Natürlich spielt Steve Stevens, der über LED ZEPPELIN und THE WHO zum Gitarre spielen fand, keinen Punk, sondern einen Sound, den man später auch bei GUNS N’ ROSES oder MÖTLEY CRÜE hätte unterbringen können, so what! Billy Idol nimmt den Ernst aus der Sache und widmet sich gänzlich und schonungslos dem Unterhaltungswert der Songs. Tanzen statt Message, so what! Die Keyboards und Synthies sind klebrig wie Honig, aber stimmig. Steve Stevens passte seinen Gitarrensound gar den Synthies an und machte dies auch dem Produzenten Keith Forsey deutlich: „Bevor du Keyboards aufnimmst, lass mich erst all meine Gitarrenparts einspielen. Ich möchte Gitarrenparts kreieren, die wie Keyboards klingen. Wenn du anschließend immer noch Synthies brauchst, dann können damit die noch freien Stellen gefüllt werden“.

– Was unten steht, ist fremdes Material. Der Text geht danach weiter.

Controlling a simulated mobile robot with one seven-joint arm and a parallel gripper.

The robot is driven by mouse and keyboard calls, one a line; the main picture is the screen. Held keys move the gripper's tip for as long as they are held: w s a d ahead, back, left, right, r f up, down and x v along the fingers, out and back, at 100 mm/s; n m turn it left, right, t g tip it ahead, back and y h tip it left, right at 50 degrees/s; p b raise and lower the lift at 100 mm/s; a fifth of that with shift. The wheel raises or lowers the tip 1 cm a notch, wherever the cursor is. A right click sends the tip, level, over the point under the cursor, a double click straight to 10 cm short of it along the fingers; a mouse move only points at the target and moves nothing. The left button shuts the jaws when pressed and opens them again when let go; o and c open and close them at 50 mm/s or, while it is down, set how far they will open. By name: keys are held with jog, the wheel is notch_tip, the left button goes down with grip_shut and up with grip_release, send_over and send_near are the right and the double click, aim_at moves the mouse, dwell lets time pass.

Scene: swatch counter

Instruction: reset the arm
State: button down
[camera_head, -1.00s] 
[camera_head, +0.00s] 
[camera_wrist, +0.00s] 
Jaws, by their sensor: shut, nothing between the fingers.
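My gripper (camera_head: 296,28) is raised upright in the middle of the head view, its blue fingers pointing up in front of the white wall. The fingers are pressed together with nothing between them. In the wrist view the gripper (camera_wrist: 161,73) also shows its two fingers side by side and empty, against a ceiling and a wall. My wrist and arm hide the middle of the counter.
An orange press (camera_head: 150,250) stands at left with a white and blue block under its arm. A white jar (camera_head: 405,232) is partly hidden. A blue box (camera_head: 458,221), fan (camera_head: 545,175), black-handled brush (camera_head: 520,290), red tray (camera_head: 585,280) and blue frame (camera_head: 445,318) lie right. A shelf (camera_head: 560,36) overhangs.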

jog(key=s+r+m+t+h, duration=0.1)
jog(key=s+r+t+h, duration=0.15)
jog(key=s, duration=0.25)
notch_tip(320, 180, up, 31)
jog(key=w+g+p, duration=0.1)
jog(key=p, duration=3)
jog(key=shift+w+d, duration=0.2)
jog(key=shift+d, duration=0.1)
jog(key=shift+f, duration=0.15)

Die optische Inszenierung ist essenzieller Bestandteil im Gesamtwerk Idols. Als sich Steve Stevens und Billy Idol 1981 kennen lernten, dachte Billy Idol, Steve wäre – so Stevens in einem Interview – „so ein langhaariger Hippie-Gitarrist“. Den Albumtitel entlehnte er der Bourbon-Marke Rebel Yell. Die Flasche sah er in einem Beitrag über die ROLLING STONES, als sich Keith Richards an dieser verlustierte. Und das bringt es auf den Punkt: Es geht hier nicht um ein spätes Erweckungserlebnis in Sachen 77er Punk, sondern um die telegene Punkrevolte von der Schulbank, die niemandem wehtat und niemals kontrovers war. 1984 zierte er das Cover der Bravo mit dem Untertitel „Billy Idol – der neue Rock-Typ ’84“.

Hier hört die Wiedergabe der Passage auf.